The plot, with includes some profound but never belabored echoes of today's politics, concerns a kingdom that feels frozen in time, and leaders who resist making changes to meet the needs of its people.

"I didn't know what to think at first," admits actor Tom Alan Robbins, recalling the first time his agent approached him about Head Over Heels. The Broadway veteran, who plays overbearing King Dametas, was concerned that "people would assume it was a jukebox musical that told the story of the Go-Go's career."

But after reading the script and participating in a workshop in Poughkeepsie, New York, Robbins was smitten. "The fact of the matter is that, for this show, the story came first. If someone who didn't know the Go-Go's came to see it, they'd feel like the songs were written for the purpose of telling this story.

"This isn't at all like Mamma Mia," Robbins continues, "where the script was cleverly written so that songs could be shoehorned into the plot. Part of the fun for audiences in that show was figuring out the puzzle of what song was about to be sung."

Robbins points out that, except to their most hardcore fans, "only a handful of the Go-Go's songs are really well-known." Only three Go-Go's singles - "Our Lips Are Sealed," "We Got the Beat" and "Vacation" - ever made the Top 20 on the U.S. Billboard charts. Compare that to the whopping 22 Top 20 hits available to the creators of Jersey Boys. So it's essential that the show be more than a nostalgia-driven hit-delivery device.

"This show is so hard to describe until you've seen it," says choreographer Spencer Liff, best-known for his work on So You Think You Can Dance. "That's part of why we wanted to open in San Francisco.
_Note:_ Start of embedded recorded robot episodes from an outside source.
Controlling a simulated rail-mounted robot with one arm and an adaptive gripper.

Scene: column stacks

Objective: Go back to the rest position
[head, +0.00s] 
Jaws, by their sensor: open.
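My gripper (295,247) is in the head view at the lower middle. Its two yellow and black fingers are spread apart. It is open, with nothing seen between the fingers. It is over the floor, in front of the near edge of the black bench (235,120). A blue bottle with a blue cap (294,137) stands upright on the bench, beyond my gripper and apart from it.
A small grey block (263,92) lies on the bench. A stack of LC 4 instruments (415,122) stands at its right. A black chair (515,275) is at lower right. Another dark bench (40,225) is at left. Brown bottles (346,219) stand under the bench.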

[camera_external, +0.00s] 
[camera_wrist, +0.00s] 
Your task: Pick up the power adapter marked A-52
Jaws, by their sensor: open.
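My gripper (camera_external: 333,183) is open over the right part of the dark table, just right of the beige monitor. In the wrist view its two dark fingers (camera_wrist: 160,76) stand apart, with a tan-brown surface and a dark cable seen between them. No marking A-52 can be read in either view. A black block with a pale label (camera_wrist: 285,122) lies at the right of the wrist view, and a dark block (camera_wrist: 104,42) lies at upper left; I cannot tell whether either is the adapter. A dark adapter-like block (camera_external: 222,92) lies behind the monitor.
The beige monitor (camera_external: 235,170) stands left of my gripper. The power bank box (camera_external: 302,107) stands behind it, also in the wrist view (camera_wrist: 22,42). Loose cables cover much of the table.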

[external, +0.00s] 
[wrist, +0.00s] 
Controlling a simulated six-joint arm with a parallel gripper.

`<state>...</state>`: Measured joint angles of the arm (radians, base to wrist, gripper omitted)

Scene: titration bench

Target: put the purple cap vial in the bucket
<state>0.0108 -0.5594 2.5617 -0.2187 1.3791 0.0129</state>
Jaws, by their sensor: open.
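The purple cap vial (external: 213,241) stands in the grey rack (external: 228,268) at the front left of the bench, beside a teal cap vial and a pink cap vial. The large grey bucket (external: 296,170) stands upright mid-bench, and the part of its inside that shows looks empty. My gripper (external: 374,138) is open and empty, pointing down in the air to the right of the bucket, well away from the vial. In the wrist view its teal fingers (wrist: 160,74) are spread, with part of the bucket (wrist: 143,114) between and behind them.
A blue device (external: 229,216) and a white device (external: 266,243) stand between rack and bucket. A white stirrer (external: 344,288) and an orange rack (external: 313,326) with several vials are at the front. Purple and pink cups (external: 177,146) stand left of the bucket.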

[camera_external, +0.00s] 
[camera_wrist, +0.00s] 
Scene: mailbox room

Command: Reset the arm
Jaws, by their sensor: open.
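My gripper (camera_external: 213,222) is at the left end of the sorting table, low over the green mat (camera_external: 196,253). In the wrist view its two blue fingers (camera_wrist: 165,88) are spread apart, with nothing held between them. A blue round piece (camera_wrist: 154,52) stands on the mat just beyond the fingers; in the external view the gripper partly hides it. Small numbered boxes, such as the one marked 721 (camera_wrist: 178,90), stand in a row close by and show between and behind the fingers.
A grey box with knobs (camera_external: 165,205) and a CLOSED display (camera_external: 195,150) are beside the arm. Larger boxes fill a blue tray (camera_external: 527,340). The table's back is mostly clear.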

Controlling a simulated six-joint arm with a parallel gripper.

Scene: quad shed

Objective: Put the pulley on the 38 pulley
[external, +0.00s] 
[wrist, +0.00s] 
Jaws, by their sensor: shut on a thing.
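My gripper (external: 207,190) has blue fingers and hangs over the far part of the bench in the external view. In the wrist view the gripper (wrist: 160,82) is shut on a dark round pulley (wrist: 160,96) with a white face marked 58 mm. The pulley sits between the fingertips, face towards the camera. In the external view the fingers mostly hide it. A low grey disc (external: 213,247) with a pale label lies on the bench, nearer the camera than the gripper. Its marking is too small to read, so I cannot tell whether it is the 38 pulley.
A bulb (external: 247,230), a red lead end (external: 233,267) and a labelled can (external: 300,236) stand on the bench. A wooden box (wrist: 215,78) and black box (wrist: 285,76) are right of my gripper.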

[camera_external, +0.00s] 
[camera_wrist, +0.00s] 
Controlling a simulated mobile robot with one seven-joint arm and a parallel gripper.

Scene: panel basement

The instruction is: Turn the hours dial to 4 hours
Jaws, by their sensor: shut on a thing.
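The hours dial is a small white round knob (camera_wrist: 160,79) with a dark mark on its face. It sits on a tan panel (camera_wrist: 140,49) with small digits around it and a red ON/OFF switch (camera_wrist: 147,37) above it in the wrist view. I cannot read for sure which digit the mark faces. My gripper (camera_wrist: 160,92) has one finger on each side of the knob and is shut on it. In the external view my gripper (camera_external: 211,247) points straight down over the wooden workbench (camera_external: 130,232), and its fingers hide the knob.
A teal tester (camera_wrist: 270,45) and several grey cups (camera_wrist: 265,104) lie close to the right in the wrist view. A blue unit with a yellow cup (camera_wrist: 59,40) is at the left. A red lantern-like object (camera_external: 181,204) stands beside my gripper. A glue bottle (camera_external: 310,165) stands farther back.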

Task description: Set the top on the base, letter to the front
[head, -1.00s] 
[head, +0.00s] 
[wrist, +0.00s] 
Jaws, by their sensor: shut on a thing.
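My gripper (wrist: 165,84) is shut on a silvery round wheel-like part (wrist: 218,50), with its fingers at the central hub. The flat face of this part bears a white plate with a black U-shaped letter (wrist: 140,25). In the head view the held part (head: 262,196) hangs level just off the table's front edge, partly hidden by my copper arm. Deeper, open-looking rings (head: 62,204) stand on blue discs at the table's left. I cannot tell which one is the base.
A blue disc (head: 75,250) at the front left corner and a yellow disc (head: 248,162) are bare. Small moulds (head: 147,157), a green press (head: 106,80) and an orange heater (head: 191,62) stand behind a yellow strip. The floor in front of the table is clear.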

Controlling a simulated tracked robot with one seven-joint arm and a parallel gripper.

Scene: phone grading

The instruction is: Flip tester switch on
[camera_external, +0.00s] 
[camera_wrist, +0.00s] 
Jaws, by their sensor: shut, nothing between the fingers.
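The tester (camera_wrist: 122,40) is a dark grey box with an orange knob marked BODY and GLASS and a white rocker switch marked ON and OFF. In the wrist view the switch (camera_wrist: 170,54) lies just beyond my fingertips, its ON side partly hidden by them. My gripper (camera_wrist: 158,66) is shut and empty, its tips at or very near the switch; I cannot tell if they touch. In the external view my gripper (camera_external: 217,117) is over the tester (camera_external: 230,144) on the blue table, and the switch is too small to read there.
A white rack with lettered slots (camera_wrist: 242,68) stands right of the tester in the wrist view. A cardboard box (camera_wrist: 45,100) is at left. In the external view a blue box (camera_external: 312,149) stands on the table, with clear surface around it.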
Audiences here tend to be really open to fresh ideas, and willing to take a look at new work."

Part of the freshness Liff brings to his contribution comes from the fact that the Go-Go's were not a part of his own adolescent musical canon.

"Now that I've been working with them, I love the songs. But at first, I mainly remembered them as something my Mom listened to. Their first album [Beauty and the Beat, 1981] came out four years before I was born," says the 33-year-old.

In approaching the choreography, Liff says, "I didn't want to do anything particularly reminiscent of either court dancing from the 16th century or dance styles from the 1980s, when the Go-Go's were popular. Instead, I decided to make the movement as modern as possible. I pulled from clubs and queer culture; there's some really intricate, percussive choreography that does draw on voguing and tutting, but it's not how you would have seen those styles in the 1980s."

Tutting, ironically, is an almost anti-Go-Go dance form, having had its brief moment in the mainstream spotlight thanks to "Walk Like an Egyptian," a hit by rival 80s girlband The Bangles.

Like his colleagues, Liff understands that marketing a work as original as Head Over Heels poses a challenge, but he's confident that San Francisco audiences will connect with it and generate organic publicity.

"It's so hard to explain the show in a way that gets potential audiences interested before anyone's seen it. I mean, a cross between Elizabethan farce and the Go-Go's? You might not think that would work. But it works amazingly. This is going to be a big word-of-mouth show."

The producers and company of Head Over Heels are counting on Bay Area audiences to break an old Go-Go's oath by keeping their lips anything but sealed.

Head Over Heels, Curran Theatre, now through May 6. Tickets ($29-$165): www.sfcurran.com.